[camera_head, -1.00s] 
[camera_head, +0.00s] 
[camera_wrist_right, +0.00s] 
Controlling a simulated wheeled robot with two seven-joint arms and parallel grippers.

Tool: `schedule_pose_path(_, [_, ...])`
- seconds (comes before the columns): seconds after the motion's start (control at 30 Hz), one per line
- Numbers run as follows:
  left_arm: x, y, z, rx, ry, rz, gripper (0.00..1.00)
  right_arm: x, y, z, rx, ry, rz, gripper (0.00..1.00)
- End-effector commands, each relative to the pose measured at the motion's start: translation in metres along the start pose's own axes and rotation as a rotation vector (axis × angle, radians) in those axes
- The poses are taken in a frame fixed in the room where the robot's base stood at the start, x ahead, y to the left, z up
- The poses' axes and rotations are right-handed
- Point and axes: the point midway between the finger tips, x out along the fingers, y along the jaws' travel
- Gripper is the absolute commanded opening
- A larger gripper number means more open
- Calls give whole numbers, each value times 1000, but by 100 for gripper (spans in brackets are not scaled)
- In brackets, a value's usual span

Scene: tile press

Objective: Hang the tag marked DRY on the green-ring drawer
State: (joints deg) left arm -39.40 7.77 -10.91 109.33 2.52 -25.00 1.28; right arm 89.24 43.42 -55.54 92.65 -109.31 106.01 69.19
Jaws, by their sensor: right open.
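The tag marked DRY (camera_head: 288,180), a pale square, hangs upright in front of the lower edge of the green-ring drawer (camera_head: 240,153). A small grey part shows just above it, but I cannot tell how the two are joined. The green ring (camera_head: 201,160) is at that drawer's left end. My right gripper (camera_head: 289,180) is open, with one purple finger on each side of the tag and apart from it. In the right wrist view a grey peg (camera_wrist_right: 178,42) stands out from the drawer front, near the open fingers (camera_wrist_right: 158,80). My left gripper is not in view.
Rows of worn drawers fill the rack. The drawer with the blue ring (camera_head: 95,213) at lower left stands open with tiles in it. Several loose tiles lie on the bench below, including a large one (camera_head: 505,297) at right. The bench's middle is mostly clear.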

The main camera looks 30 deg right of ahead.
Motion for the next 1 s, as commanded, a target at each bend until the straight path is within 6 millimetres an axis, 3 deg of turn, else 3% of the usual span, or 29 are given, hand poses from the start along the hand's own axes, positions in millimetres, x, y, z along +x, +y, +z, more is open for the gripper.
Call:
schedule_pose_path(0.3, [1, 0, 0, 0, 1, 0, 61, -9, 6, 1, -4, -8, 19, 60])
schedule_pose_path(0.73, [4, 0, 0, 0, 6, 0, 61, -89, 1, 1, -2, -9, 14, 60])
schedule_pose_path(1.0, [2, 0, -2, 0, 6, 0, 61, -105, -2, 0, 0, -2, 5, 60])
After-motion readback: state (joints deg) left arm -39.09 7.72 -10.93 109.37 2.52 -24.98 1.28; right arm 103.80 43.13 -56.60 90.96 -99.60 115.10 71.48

- - -

### STATED TASK
Pull out each line holding the string "robot".

### FINAL ANSWER
Controlling a simulated wheeled robot with two seven-joint arms and parallel grippers.
- The poses are taken in a frame fixed in the room where the robot's base stood at the start, x ahead, y to the left, z up

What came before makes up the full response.